# [AIM OF THE TASK]
Please count the lines in the listing below where the word "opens" appears. Give the number only.

# [AVAILABLE DATA]
• • •
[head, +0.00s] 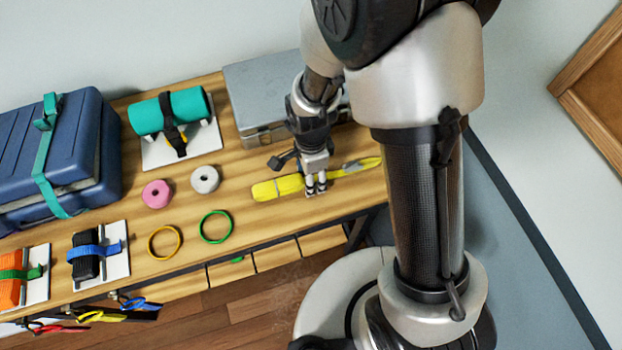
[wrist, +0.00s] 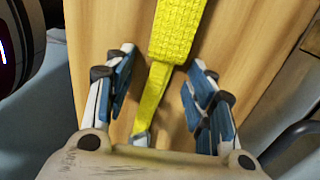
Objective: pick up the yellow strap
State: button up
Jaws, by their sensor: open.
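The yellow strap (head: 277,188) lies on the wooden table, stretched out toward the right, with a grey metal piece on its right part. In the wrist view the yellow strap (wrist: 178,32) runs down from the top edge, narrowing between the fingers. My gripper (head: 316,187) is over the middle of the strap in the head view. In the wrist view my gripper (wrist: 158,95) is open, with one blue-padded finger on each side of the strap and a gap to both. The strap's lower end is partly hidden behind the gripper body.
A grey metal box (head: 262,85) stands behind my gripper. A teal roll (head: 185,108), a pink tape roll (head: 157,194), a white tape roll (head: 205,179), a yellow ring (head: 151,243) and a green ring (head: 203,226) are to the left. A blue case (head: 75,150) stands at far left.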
• • •
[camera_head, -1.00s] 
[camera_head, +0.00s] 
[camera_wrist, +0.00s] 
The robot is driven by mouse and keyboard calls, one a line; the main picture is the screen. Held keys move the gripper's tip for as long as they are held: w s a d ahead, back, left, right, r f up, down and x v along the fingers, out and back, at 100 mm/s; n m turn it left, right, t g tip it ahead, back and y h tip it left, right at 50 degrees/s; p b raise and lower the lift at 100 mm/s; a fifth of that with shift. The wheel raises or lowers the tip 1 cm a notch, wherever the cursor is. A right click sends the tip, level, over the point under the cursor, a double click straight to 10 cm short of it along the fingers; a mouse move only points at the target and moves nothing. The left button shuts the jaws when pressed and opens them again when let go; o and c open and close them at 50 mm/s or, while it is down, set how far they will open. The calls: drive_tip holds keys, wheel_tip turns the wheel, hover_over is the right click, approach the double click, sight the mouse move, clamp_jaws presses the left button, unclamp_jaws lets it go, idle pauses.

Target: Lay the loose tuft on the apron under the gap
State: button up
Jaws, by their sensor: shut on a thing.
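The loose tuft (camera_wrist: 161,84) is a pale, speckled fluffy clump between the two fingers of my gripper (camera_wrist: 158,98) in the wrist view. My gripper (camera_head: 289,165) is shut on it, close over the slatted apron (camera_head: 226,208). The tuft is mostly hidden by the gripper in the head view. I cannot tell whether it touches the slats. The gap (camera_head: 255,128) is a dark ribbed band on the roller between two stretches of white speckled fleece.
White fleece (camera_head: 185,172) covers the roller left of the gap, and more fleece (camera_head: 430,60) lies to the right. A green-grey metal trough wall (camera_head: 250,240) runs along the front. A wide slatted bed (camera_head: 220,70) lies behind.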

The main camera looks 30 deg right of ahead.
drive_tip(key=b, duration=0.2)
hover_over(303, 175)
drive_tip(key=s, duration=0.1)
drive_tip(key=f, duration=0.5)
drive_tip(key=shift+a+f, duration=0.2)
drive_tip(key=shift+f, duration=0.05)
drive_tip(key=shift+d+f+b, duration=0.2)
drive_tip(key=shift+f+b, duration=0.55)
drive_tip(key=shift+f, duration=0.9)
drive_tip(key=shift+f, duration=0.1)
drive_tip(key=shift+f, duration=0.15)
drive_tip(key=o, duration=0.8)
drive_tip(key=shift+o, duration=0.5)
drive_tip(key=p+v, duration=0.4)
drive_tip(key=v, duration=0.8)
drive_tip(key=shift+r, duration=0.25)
• • •
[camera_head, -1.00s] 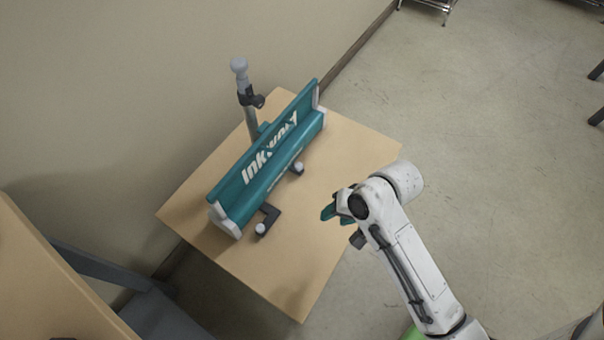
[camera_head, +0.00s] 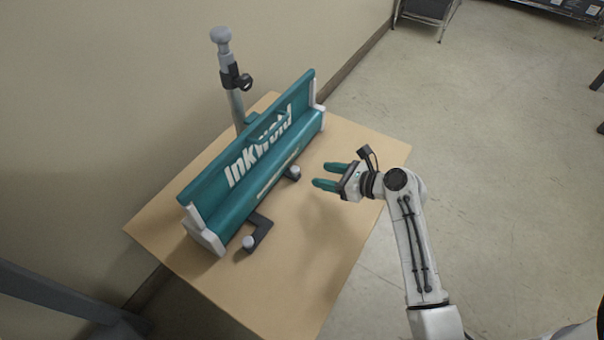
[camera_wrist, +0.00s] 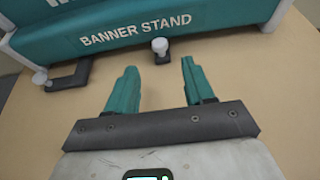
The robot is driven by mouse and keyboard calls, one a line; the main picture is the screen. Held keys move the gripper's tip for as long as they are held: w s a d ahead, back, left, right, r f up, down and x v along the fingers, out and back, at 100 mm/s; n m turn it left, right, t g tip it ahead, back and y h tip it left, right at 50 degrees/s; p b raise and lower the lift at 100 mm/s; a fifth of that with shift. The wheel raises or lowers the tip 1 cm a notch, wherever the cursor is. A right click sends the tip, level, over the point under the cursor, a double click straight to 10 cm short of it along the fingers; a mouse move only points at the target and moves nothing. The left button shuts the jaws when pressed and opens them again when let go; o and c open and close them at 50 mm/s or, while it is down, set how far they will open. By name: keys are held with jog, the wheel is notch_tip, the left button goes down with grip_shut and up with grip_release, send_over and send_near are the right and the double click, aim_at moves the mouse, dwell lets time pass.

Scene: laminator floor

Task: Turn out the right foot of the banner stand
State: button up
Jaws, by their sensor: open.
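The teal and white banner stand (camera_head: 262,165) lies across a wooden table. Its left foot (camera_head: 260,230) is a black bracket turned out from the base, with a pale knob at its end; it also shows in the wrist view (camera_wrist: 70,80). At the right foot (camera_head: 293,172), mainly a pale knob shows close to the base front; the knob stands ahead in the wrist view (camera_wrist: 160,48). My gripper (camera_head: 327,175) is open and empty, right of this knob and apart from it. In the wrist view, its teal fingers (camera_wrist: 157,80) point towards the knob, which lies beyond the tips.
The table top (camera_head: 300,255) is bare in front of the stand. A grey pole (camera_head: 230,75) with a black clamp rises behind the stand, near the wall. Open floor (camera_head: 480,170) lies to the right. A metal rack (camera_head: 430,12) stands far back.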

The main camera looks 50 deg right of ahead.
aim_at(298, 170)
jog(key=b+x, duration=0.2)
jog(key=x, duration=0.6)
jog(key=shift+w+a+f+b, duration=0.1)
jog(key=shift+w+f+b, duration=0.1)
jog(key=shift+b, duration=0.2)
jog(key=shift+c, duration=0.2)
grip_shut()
• • •
# [FULL RESPONSE]
2